According to ‘Abdullah, there are some positive elements to doing business in the West Bank and Gaza Strip: With unemployment at 30-40%, people are willing to work for less, which has driven labor costs down 20-30%, and land prices have stagnated and even gone down in some areas. “This stimulates investment for those who have resources, who feel it is an opportunity – high risk but high reward for them – but this doesn’t change the overall picture.”

According to Johny Zeidan, a private sector specialist for the West Bank and Gaza Mission of the USAID (U.S. Agency for International Development), 90% of Palestinian businesses are small and employ 10 or fewer workers. This means that few are like the Nassar Investment Company, which has the resources to survive the harsh economic conditions created by the troubles.

Zeidan explains that one of the most pressing problems for Palestinian business has been outstanding debt because the Oslo Accords prompted many Palestinians to take out loans in anticipation of the economic growth expected to be around the corner. “No one anticipated that we would be where we are today,” he says.

To address this problem, USAID has helped set up an emergency-loan program – which is currently in its pilot phase – that is partnered with two commercial banks in the West Bank. This program helps borrowers with serious debt problems to refinance their loans in an effort to inject new capital into Palestinian businesses to revitalize them.

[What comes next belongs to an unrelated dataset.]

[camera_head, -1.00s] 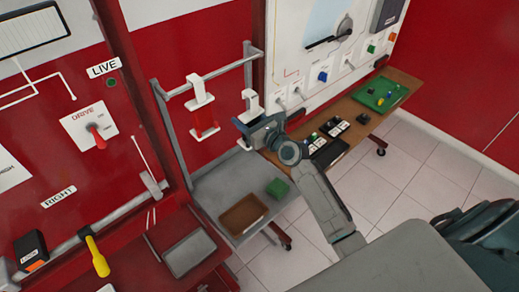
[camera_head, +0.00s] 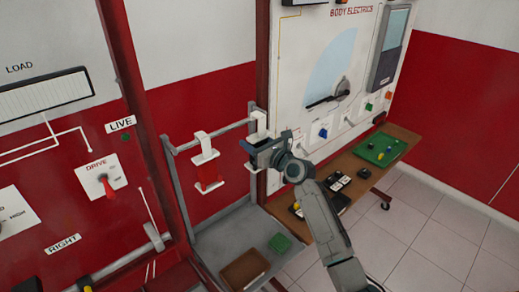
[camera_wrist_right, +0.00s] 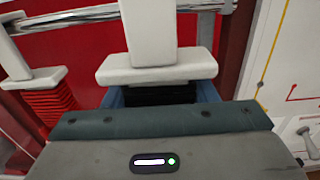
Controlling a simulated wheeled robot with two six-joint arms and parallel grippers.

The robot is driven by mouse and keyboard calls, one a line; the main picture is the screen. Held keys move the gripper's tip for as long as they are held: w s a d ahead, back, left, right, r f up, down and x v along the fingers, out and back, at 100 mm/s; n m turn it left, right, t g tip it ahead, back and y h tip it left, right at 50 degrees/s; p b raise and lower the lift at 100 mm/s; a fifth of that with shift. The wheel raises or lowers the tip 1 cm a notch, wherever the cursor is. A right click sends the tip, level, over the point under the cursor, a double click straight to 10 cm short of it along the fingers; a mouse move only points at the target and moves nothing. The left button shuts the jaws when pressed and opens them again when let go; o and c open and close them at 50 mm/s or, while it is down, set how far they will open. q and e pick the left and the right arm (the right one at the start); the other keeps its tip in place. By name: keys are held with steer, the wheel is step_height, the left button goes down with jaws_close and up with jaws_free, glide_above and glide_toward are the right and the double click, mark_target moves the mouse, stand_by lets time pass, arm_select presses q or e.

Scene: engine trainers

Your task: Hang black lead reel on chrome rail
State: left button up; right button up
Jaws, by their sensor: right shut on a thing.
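The black lead reel (camera_wrist_right: 160,94) has a white hanger (camera_head: 258,124) above a dark body, mostly hidden by the jaws. My right gripper (camera_head: 262,150) is shut on it and holds it upright at the right end of the chrome rail (camera_head: 222,131). In the right wrist view the white stem crosses in front of the chrome rail (camera_wrist_right: 82,16). The hanger's top is out of that view, so I cannot tell whether it is over the rail. My left gripper is not in view.
A red reel (camera_head: 208,176) with a white hanger hangs on the rail to the left. A grey shelf (camera_head: 222,240) below bears a brown tray (camera_head: 244,269) and a green block (camera_head: 279,242). A white panel (camera_head: 288,60) stands close on the right.

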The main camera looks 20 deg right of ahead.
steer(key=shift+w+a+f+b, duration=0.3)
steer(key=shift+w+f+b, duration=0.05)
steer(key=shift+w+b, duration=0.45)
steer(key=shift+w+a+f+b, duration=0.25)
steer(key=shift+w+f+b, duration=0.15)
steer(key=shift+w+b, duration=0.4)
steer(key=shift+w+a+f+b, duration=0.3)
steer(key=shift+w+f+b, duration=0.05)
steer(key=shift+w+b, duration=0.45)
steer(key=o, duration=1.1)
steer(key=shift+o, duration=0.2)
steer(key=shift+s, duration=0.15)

As many firms go under and most struggle to survive every day in the Palestinian areas, the Nassar Investment Company can look with considerable pride at its achievements, both in the realm of accounting and at famous sites around the world. From the magnificent Church of St. Francis in Assisi, Italy, to GAP stores in California, and, of course, San Diego International Airport, the firm has quite literally chiseled itself a permanent niche a long way from home.